Thursday, May 30, 2013
Sydney, Australia

(Sydney - 30th May 2013) IFAW (the International Fund for Animal Welfare www.ifaw.org) has welcomed today’s decision by Environment Minister, The Hon Tony Burke MP, to require further assessment of Bight Petroleum’s plans to explore for oil and gas off Kangaroo Island, SA.

 

“IFAW applauds Minister Burke for upholding his previous decision on the proposed seismic survey by Bight Petroleum. Minister Burke is right to demand greater scrutiny of offshore oil and gas exploration in this Australian whale hotspot, although we believe he had plenty of reasons to completely reject the application. Along with the Island’s community, we have long held concerns about the potential harm to whales and other marine life in the rich and unique waters off Kangaroo Island,” said Matthew Collis, Marine Campaigns Manager.  

 

The application by Bight Petroleum to conduct a seismic survey off the west coast of Kangaroo Island, an area of critical importance to endangered blue whales and other marine life, has been determined to be a controlled action under the Environmental Protection and Biodiversity Conservation (EPBC) Act. Bight Petroleum had previously applied for permission last year. At that time Minister Burke deemed the first application to also be a ‘controlled action’ under the EPBC Act, meaning further assessment would be required. However, rather than follow the process, Bight Petroleum chose to withdraw the referral and submit a second application this March.

 

“We hope that rather than seek to circumvent the assessment, Bight Petroleum will this time follow the process laid out by the Environment Department. The decision by Minister Burke sends a clear signal to oil and gas companies wanting to explore in sensitive marine environments that they need to think carefully about the considerable environmental issues in these places before bidding for petroleum leases,” said Mr Collis.

 

“We are now calling on the Department of Resources to put thoughtful consideration into which areas they release for exploration in future years.
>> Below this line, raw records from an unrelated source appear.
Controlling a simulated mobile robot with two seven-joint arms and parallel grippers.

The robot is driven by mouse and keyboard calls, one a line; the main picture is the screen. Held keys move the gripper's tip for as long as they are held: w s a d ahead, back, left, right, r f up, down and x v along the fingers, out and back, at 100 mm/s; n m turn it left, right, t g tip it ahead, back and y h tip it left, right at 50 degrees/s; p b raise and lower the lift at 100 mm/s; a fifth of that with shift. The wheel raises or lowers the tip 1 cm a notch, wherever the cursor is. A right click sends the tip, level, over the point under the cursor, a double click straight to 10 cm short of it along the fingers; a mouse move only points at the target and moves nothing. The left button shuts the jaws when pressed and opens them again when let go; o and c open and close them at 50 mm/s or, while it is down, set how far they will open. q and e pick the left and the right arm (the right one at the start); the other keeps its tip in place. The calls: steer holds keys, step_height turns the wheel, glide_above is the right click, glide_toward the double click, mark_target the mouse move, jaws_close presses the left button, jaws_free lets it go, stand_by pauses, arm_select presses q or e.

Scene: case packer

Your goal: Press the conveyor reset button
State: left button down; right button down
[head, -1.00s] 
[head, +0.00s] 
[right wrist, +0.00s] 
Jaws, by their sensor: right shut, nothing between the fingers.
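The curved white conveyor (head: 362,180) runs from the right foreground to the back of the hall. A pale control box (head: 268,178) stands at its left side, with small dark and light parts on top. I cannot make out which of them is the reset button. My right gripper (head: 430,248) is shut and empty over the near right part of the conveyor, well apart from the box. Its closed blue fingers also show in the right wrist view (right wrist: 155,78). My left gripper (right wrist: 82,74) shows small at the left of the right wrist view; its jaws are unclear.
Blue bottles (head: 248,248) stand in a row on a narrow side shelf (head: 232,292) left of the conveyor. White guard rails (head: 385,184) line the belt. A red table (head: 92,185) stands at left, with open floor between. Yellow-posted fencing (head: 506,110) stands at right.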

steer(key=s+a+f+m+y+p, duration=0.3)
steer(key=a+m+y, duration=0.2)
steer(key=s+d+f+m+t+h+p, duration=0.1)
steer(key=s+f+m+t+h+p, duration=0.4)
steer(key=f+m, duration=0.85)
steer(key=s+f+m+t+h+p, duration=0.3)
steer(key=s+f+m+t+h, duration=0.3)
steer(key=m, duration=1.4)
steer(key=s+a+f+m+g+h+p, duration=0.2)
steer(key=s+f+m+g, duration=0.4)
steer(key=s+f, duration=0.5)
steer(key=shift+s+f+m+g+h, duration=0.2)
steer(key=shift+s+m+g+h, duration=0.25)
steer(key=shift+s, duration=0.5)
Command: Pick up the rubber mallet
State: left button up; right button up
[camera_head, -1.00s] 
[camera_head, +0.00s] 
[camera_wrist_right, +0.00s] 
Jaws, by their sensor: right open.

By avoiding important whale habitats, they can give companies greater certainty and spare communities the ordeal of going through protracted processes to protect the places they love.”

 

The Minister’s decision, while welcome, ultimately defers a final decision on whether or not exploration can go ahead.

 

“The final decision has been punted into the long grass for now, but this whole episode demonstrates just how difficult it is to explore for oil and gas in such an important region for marine life and coastal communities. This is why we need a comprehensive strategy for dealing with issues like ocean noise pollution in Australia, which is what IFAW will be advocating this National Whale Day (1 June),” concluded Mr Collis.